**Your task:** Find how many lines in the material contain "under"; your answer should be that number alone.

**Information shown:**
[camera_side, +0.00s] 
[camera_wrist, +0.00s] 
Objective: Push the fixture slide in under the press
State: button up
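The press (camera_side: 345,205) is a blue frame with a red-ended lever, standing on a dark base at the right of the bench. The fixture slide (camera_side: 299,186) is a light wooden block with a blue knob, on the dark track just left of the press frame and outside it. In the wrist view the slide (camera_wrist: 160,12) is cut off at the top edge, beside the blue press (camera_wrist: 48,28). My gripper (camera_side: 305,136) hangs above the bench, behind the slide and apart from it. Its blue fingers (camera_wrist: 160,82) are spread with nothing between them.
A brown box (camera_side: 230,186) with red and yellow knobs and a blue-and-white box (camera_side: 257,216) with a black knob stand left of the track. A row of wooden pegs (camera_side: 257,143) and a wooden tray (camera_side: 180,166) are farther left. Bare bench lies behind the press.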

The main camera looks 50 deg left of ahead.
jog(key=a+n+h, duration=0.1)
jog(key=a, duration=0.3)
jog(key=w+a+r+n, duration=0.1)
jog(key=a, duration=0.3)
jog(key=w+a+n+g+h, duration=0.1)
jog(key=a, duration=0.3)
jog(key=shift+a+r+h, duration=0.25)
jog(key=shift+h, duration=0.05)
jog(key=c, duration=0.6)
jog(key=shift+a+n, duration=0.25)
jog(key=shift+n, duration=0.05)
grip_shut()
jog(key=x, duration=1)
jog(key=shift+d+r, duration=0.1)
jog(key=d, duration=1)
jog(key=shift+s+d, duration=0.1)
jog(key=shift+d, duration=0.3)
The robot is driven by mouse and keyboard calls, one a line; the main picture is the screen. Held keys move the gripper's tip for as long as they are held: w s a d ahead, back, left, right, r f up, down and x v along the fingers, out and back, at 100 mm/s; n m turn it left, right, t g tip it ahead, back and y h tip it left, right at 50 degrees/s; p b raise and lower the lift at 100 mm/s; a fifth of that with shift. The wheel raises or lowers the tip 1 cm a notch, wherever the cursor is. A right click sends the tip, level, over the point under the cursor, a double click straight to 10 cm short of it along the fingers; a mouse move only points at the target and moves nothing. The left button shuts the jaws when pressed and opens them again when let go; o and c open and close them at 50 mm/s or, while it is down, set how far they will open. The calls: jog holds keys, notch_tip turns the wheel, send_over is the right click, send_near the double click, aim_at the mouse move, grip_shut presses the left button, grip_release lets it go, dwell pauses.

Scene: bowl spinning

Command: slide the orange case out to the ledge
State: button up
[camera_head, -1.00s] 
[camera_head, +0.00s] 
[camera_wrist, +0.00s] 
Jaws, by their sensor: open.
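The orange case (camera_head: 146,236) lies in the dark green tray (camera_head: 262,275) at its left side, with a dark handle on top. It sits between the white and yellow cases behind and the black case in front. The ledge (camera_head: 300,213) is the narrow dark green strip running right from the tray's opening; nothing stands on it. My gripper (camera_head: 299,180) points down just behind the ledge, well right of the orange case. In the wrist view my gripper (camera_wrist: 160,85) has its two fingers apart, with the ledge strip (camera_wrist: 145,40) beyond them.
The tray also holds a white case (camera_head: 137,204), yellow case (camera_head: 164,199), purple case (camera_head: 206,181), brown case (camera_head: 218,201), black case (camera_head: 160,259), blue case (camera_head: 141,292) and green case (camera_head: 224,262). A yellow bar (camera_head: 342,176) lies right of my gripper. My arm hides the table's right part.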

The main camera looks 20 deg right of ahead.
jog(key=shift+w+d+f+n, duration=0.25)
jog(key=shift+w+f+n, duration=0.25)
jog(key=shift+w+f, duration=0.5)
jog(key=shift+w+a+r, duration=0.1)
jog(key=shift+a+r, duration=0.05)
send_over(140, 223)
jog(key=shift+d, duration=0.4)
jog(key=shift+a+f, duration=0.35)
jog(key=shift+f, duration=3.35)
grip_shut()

**The answer:** 2